Planning for population: a look at the numbers

Humans share the planet with an enormous amount of people. Today’s world population is now over 7.13 billion and rising quickly. Homo sapiens have been around for several million years, but the number of people living today is astounding compared to the past. In the last two hundred years we have gained over 6 billion people, with 1.6 billion of those being added since just 1990. Each year the earth’s population gains roughly 75 million people. That translates into 8,000 more humans living on our planet for every hour that passes, or a net gain of one new person every 16 seconds. With such an alarming amount of people being added each day, how will it even be possible for everybody to share the same resources in the future? What type of planning is required to account for a rapidly growing population?

Image Credit: NASA

Image Credit: NASA

This post is not designed to answer the planning questions, instead it is to gain additional awareness of how serious population growth is. Humans will face many new issues while dealing with an overwhelming amount of people in the near future- urban planning is only one of those issues, but it is vital because so much is at stake. The way that people live and interact with others is highly influenced by the environment they live and work in- an environment that will need to change as the population continues to skyrocket. While most everyone understands that the human population has been increasing, many don’t realize the full extent of the issue, or just how quickly it is happening. While the world population numbers may be the most dramatic, as the topic is broken down to a more local level it may be easier to see how it will affect you directly.

Wikipedia.org 2013

Wikipedia.org 2013

There are more than 317 million people living in the United States right now. That makes it the third-most populous country in the world. The U.S. is very large, but there are still 87 other people, besides you, per square mile. Most all of those people are living in some kind of home, often built within their lifetime. There were 132,312,404 housing units in the country 2011. Each home takes many resources to make, and a great deal of energy to live in. With most people choosing to live or move to urban areas in recent years, there are now about 82% of people in the U.S. residing in cities and suburbs. The American population nearly quadrupled during the 1900’s, going from 76 million in 1900 to nearly 300 million by the year 2000. The growth rate isn’t increasing as fast as it once was, but the Census Bureau still projects that the population of the United States will reach 439 million by 2050.

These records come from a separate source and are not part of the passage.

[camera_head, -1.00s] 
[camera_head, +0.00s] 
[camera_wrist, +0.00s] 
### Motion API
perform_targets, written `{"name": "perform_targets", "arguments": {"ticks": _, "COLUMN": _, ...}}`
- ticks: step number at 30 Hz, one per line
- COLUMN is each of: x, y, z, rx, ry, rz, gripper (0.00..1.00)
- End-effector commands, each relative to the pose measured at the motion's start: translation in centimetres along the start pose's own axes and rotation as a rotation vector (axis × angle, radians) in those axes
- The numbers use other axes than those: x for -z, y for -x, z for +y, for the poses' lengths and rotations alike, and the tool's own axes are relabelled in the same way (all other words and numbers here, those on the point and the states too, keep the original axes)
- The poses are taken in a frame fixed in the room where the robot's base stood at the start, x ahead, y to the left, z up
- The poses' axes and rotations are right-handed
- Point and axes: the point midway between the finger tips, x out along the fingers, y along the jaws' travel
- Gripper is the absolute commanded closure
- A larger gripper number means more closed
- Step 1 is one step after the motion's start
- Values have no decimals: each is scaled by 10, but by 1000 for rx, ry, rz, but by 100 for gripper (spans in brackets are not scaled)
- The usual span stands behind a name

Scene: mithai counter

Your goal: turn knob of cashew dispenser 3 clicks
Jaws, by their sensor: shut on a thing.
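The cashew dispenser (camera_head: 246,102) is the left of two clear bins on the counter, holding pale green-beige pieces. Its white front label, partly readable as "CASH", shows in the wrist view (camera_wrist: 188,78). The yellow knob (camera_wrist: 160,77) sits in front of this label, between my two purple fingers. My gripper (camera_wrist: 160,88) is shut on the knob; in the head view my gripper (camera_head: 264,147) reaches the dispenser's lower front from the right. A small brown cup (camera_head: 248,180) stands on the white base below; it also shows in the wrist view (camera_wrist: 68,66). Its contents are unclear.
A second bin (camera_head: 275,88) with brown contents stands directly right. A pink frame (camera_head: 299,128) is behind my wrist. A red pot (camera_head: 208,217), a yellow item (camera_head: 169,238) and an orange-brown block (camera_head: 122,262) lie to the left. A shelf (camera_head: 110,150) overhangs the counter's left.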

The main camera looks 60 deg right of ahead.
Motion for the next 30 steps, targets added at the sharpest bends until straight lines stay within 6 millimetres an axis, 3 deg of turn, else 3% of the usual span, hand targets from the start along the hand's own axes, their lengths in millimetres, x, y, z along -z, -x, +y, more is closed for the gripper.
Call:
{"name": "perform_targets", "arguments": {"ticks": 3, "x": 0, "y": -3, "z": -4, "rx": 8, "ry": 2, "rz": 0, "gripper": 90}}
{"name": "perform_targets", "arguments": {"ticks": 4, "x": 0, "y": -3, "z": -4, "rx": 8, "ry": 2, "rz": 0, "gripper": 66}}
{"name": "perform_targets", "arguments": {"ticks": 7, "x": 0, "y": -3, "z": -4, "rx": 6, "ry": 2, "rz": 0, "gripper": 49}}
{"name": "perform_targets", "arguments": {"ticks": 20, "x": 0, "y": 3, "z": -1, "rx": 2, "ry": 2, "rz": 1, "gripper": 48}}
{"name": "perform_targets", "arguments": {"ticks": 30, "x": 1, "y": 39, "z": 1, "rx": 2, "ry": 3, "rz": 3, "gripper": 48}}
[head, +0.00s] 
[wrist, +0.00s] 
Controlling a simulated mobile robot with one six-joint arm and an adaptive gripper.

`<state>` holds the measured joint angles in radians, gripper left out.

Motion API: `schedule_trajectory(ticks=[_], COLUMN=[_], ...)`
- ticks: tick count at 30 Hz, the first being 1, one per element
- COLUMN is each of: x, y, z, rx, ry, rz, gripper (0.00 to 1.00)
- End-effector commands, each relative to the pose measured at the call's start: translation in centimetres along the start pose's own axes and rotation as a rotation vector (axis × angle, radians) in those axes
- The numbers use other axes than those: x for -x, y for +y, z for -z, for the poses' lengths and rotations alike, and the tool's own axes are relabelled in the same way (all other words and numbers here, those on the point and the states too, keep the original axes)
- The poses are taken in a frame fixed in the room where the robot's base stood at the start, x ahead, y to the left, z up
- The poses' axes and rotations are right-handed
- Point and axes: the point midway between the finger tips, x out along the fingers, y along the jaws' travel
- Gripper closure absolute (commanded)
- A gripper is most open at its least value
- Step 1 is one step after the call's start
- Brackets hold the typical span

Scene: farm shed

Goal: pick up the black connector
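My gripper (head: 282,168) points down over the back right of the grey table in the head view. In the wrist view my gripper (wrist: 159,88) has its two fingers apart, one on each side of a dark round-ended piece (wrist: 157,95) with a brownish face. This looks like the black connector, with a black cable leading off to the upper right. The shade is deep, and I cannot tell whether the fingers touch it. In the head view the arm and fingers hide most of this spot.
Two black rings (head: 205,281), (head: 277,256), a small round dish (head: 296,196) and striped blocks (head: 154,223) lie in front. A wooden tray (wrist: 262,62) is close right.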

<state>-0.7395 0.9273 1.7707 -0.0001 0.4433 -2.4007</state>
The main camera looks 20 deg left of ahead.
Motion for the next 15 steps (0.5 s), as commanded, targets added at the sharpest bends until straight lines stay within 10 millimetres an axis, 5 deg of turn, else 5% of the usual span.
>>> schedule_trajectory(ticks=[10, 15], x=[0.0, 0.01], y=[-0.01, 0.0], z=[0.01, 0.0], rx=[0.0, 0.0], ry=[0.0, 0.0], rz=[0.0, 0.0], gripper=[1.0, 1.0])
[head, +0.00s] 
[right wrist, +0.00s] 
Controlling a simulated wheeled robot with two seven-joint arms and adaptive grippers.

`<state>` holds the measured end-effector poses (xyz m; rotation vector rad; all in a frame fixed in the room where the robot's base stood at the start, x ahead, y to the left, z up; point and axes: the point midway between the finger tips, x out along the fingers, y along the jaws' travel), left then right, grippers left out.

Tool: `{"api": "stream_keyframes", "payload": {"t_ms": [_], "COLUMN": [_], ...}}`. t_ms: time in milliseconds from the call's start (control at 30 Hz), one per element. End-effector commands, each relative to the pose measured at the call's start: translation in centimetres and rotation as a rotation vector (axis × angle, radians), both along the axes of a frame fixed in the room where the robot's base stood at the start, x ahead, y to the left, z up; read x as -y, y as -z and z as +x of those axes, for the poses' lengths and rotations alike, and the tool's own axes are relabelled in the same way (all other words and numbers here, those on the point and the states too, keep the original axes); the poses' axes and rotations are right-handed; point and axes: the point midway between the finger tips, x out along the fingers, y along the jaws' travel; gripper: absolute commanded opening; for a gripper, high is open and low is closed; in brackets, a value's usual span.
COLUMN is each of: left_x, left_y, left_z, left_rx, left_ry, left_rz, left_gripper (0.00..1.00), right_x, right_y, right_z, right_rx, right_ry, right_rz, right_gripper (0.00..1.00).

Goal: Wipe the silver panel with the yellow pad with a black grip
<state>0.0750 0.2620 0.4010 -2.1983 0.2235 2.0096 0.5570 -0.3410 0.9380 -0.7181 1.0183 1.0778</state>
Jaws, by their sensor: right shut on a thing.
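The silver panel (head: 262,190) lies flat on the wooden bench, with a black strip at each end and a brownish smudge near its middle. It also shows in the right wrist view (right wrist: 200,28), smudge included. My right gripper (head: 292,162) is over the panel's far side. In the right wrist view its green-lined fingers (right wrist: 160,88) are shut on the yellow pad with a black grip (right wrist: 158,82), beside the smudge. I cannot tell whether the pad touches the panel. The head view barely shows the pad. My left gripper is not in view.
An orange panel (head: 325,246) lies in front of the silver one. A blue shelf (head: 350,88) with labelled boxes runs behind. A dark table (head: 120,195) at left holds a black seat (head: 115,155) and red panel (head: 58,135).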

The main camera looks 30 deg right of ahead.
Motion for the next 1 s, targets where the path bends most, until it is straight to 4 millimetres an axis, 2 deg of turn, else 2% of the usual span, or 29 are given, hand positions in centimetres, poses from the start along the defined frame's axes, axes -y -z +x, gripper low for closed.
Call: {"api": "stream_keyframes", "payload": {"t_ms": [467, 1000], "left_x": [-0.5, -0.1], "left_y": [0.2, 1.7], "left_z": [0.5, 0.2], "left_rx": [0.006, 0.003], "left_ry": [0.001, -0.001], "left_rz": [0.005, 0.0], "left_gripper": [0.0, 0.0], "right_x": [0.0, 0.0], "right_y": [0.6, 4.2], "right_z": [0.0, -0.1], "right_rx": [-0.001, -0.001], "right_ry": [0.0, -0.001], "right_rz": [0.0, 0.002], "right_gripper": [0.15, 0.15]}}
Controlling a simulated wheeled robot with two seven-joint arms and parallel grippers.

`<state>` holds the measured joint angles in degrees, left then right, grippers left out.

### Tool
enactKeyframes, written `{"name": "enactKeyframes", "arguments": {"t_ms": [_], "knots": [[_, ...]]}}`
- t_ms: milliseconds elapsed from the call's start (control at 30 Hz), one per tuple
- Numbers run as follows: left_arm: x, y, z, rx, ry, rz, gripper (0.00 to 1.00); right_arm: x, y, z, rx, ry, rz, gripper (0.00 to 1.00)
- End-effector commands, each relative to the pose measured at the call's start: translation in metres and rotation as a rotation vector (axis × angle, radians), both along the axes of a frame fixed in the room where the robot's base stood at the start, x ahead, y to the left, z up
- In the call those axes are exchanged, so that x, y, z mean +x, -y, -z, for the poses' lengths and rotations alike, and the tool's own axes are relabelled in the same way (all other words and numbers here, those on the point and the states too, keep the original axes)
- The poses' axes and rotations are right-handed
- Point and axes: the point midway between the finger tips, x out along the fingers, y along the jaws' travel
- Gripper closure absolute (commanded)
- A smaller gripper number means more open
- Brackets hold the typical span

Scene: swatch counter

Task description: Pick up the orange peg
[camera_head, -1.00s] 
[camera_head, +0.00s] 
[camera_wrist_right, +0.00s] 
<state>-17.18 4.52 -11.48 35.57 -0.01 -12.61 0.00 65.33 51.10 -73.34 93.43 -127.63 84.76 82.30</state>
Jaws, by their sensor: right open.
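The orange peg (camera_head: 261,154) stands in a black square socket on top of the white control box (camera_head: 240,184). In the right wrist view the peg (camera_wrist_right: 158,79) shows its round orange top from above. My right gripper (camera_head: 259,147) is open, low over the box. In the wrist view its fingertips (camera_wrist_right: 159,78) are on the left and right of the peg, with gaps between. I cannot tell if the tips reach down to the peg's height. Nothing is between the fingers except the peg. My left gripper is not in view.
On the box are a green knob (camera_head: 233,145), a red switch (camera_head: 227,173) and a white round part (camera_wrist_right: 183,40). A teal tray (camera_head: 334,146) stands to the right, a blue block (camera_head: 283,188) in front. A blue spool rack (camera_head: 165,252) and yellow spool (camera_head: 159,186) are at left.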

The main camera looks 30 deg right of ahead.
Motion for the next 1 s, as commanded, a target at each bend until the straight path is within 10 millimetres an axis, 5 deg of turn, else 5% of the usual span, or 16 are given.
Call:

While Idaho may be one of the least densely populated areas of the country, with less than 1.6 million people living in the entire state, there should still be great concern for the population growth that is occurring here. Idaho is gaining people at one of the fastest rates in North America. In the 2010 census, Idaho ranked fourth nationally in the percentage of population growth, coming in at 21% from 2000-2010. Just over 40 years ago, the U.S. Census Bureau reported less than half the population we have today, with only 712,567 people living in all of Idaho in 1970. That means more roads are being built, more trees are being cut down, and more energy is being used than ever before.

The Boise area has seen the most significant growth in the state. Ada County has doubled in population since the 1990’s, going from 205,000 in 1990 to about 410,000 people in 2012. The U.S. Census Estimate shows there were 212,303 people in Boise in 2012, and an estimated 616,500 living in the larger metropolitan area. The population of Boise is projected to reach close to 360,000 people by the year 2030.

As the population goes up, the unemployment rate may be your last concern. Clean water, clean air, and open space will decline as rising temperatures cause a whole new set of problems. With food and resources being far from infinite, how big of a population can we really handle without destroying the entire planet? City planners will need to take serious and innovative counter measures if humans plan to continue to live comfortably.